Copy out lines with the word "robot" from the material that follows.

■ ■ ■

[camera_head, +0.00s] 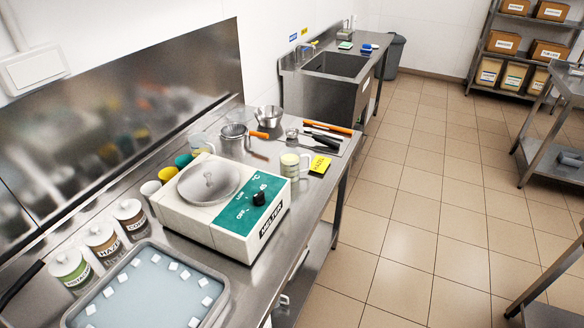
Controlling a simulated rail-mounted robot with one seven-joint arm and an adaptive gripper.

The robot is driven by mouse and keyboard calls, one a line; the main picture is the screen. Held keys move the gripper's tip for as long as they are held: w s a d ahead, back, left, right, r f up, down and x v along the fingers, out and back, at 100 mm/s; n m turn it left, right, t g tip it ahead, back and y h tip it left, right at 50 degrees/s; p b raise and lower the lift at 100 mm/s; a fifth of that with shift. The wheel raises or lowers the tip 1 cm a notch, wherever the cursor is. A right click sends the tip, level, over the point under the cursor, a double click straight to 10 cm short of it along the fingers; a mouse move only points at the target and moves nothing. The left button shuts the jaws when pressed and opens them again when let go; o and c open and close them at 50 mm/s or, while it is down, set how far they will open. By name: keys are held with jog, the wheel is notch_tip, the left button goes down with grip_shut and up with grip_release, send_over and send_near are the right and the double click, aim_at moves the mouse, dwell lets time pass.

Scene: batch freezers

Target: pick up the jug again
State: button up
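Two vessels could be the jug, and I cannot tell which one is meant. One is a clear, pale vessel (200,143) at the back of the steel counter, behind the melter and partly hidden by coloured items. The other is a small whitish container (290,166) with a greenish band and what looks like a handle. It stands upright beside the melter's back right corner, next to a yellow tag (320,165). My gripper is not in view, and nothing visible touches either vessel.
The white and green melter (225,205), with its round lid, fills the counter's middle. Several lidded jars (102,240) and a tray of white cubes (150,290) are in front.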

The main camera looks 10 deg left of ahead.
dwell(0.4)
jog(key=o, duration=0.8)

■ ■ ■

Exercise output
Controlling a simulated rail-mounted robot with one seven-joint arm and an adaptive gripper.
The robot is driven by mouse and keyboard calls, one a line; the main picture is the screen. Held keys move the gripper's tip for as long as they are held: w s a d ahead, back, left, right, r f up, down and x v along the fingers, out and back, at 100 mm/s; n m turn it left, right, t g tip it ahead, back and y h tip it left, right at 50 degrees/s; p b raise and lower the lift at 100 mm/s; a fifth of that with shift. The wheel raises or lowers the tip 1 cm a notch, wherever the cursor is. A right click sends the tip, level, over the point under the cursor, a double click straight to 10 cm short of it along the fingers; a mouse move only points at the target and moves nothing. The left button shuts the jaws when pressed and opens them again when let go; o and c open and close them at 50 mm/s or, while it is down, set how far they will open. By name: keys are held with jog, the wheel is notch_tip, the left button goes down with grip_shut and up with grip_release, send_over and send_near are the right and the double click, aim_at moves the mouse, dwell lets time pass.

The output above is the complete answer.